OsString and OsStr are also strings for use with FFI. Unlike CString, they do no special handling of nul values, but instead have an OS-specified encoding. While, for example, Linux systems this is usually UTF-8 encoding, this is not the case for every platform. The encoding may not even be 8-bit: on Windows, OsString is 16-bit values, but may not always be interpreted with UTF-16 encoding. Like CString, OsString has no additional guaruntees and may not be well-formed.

Due to the looser safety of these other string types, conversion to standard Rust String is lossy, and may require knowledge of the underlying encoding, including platform-specific quirks.

The wide strings in this crate are roughly based on the principles of the string types in std::ffi, though there are differences. WideString and WideStr are roughly similar in role to OsString and OsStr, while WideCString and WideCStr are roughly similar in role to CString and CStr. In fact, on Windows, WideString is nearly identical to OsString. It can be useful to ensure consistent wide character size across other platforms, and that's where these wide string types come into play. Conversion to other string types is very straight forward and safe, while conversion directly between standard Rust String is a lossy conversion just as OsString is, where the wide strings are assumed to have some sort of UTF-16 encoding, but that encoding may be ill-formed.
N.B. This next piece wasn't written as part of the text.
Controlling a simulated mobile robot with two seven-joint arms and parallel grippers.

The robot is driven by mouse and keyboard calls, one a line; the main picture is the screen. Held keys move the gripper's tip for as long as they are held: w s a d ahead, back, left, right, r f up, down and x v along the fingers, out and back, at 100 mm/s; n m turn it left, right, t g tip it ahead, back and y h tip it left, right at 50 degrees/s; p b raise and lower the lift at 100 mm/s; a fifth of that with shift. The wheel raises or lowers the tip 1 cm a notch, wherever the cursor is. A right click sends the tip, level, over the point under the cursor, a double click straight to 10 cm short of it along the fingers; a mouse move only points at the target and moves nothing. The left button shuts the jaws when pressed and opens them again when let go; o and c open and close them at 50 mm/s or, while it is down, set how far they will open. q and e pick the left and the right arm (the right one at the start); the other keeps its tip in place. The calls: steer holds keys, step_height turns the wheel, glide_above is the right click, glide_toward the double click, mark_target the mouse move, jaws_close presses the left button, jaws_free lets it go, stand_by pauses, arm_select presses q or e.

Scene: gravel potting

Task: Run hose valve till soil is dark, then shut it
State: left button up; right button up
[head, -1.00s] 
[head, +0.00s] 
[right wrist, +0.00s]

Remarks on Partial Code Units

Partial code units are the 16-bit units that comprise UTF-16 sequences. Partial code units can specify Unicode code points either as single units or in surrogate pairs. Because every partial code unit may be part of a surrogate pair, many regular string operations, including indexing into a wide string, writing to a wide string, or even iterating a wide string should be handled with care and are greatly discouraged. Some operations have safer alternatives provided, such as code point iteration instead of partial code unit iteration. Always keep in mind that the number of partial code units (len()) of a wide string is not equivalent to the number of Unicode characters in the string, merely the length of the UTF-16 encoding sequence. In fact, Unicode code points do not even have a one-to-one mapping with characters!

Examples

The following example uses WideString to get windows error messages, since FormatMessageW returns a string length for us, and we don't need to pass error messages into other FFI functions so we don't need to worry about nuls.

use winapi::*;
use kernel32::{FormatMessageW, LocalFree};
use std::ptr;
use widestring::WideString;

let widestr: WideString;
unsafe {
    // First, get a string buffer from some windows api such as FormatMessageW...
    let mut buffer: LPWSTR = ptr::null_mut();
    let strlen = FormatMessageW(FORMAT_MESSAGE_FROM_SYSTEM |
                                FORMAT_MESSAGE_ALLOCATE_BUFFER |
                                FORMAT_MESSAGE_IGNORE_INSERTS,
                                ptr::null(),
                                error_code, // error code from GetLastError()
                                0,
                                (&mut buffer as *mut LPWSTR) as LPWSTR,
                                0,
                                ptr::null_mut());

    // Get the buffer as a wide string
    widestr = WideString::from_ptr(buffer, strlen as usize);
    // Since WideString creates an owned copy, it's safe to free original buffer now
    // If you didn't want an owned copy, you could use &WideStr.
    LocalFree(buffer as HLOCAL);
}
// Convert to a regular Rust String and use it to your heart's desire!
let message = widestr.to_string_lossy();

The following example is the functionally the same, only using WideCString instead.

use winapi::*;
use kernel32::{FormatMessageW, LocalFree};
use std::ptr;
use widestring::WideCString;

let widestr: WideCString;
unsafe {
    // First, get a string buffer from some windows api such as FormatMessageW...
    let mut buffer: LPWSTR = ptr::null_mut();
    FormatMessageW(FORMAT_MESSAGE_FROM_SYSTEM |
                   FORMAT_MESSAGE_ALLOCATE_BUFFER |
                   FORMAT_MESSAGE_IGNORE_INSERTS,
                   ptr::null(),
                   error_code, // error code from GetLastError()
                   0,
                   (&mut buffer as *mut LPWSTR) as LPWSTR,
                   0,
                   ptr::null_mut());

    // Get the buffer as a wide string
    widestr = WideCString::from_ptr_str(buffer);
    // Since WideCString creates an owned copy, it's safe to free original buffer now
    // If you didn't want an owned copy, you could use &WideCStr.
    LocalFree(buffer as HLOCAL);
}
// Convert to a regular Rust String and use it to your heart's desire!
let message = widestr.to_string_lossy();

Structs

MissingNulError

An error returned from WideCString and WideCStr to indicate that a terminating nul value was missing.

NulError

An error returned from WideCString to indicate that an invalid nul value was found.

WideCStr

C-style wide string reference for WideCString.

WideCString

An owned, mutable C-style "wide" string for windows FFI that is nul-aware and nul-terminated.

WideStr

Wide string reference for WideString.

WideString

An owned, mutable "wide" string for windows FFI that is not nul-aware.